Now let’s take a lesson on open-mindedness from the remarkable story of William J. Murray. He was the kid whose mother, Madalyn Murray O’Hair, managed through the courts to eliminate the Bible and prayer in American schools. She became the founder of American Atheists and raised William to deny God, and discouraged him from thinking about the Bible. As an adult, he exercised open-mindedness and read the primary literature about the Christian faith. In his book, My Life Without God, he recounted:
I … read the book of the Bible written by the great physician Luke. There I found my answer — not the book itself, but Jesus Christ ... God was no longer a distant “force.” I now knew Him in a personal way. Within days my life and attitudes began to change ... Now I looked back at the devastation. My family, particularly my mother and myself, had left a path of ruin behind us — ruined ideals, ruined lives.2
Shouldn’t a “fundamental openness of mind” allow this dramatic and radical experience of Christian faith as a possible testimony for the truth of the Gospel? Shouldn’t a “free and rigorous inquiry” include the possibility that W. J. Murray’s experience correlates to the claim that, “Therefore, if anyone is in Christ, he is a new creation. The old has passed away; behold, the new has come” (2 Cor. 5:17).
Who says it shouldn’t?
Further, a “free and rigorous inquiry” of mathematics, chemistry, physics, and even “scientific skepticism” would seem to suggest that the human mind was the intended object for comprehension. Conversely, what makes it rational to claim that it so happened without intention, purpose, and with no particular meaning? Is it rational to insist that it all happened by fluke?

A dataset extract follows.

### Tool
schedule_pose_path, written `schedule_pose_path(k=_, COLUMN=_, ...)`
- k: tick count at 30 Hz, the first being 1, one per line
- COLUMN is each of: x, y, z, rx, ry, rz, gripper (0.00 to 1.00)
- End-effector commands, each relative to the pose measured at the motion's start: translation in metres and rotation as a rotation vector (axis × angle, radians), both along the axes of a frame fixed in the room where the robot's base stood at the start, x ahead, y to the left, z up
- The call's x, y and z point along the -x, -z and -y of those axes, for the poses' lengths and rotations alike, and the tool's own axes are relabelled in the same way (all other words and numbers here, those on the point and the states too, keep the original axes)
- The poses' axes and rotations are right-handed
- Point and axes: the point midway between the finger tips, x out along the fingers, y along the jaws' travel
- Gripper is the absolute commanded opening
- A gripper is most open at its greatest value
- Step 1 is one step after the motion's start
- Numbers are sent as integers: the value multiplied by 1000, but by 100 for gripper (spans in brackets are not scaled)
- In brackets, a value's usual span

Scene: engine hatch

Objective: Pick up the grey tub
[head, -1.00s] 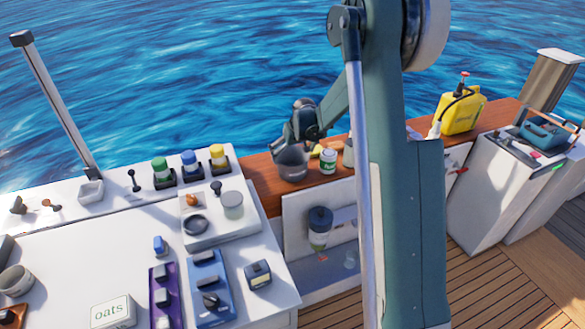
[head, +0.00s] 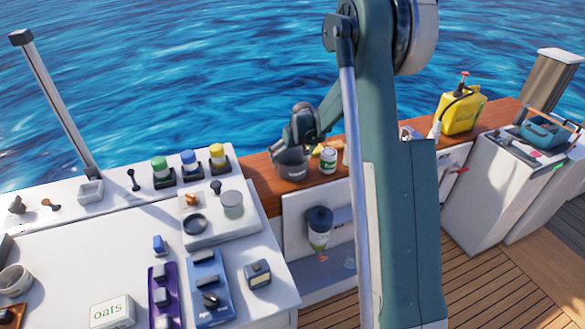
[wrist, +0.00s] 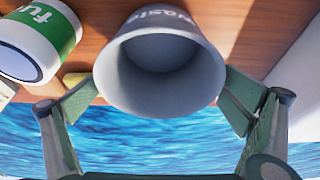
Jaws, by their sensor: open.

Isn’t it reasonable to consider that our perfectly fine-tuned planet, positioned at the perfect place in the solar system, and our perfectly crafted minds that can facilitate knowledge, and our built-in consciences to know right from wrong, and the unfaltering rules of science, can possibly be related to the four words, “In the beginning God”? In fact, if these four words were true isn’t our exquisite order that accommodates the complexities of human experiences exactly what would be expected?
How is it that such phenomena should not count as evidence? Who says? Sam Harris? Madalyn Murray O’Hair? Perhaps a reader here believes that science says so. That answer is neither scientific nor philosophically sensible. First, no tribe has a monopoly on scientific enterprise. Contributors to science come from various backgrounds, with various personal beliefs. Personally, I am dumbfounded that serious professionals in science and philosophy who should know better continue to insist that science can explain its own origins. This begs the question: all of science was brought into existence by the “Big Bang.” It’s absurd to posit that science can answer questions about its own origins when it wasn’t there to observe itself.
The no-evidence claim demonstrates bias against anything that infers a mind beyond the material. Reason suggests that our human reality proffers something beyond the physical, though it doesn’t necessarily mean God exists; that would be fair. However, such is not even considered, because it might lead to discovering the Truth and that would imply accountability. So that path is avoided by hands-on ears.
A conclusion of ‘no evidence’ is arrived at arbitrarily. Who says the claim applies universally? My experience of reality doesn’t contradict my experience of the Christian faith, and they correlate completely with the biblical revelations of the Lord Jesus. By “free and rigorous inquiry” people should investigate the Christian faith for themselves and not allow a cultural narrative to pre-determine the outcome. After all, what is the point of having your own mind if you are going to allow others to make up your mind for you? As Jesus replied to Pilate, “Do you say this of your own accord, or did others say it to you about me?” (John 18:34). Jesus knew that cultural narratives were influencing some people negatively about Himself, and so He wanted Pilate to know that everyone is accountable to make up their own mind.
If you really think about it, who says there is no evidence for God’s existence?
1. (W. W. Norton & Company: New York, 2004), 40-41.
2. (WND Books: Washington, D. C., 2012), 280.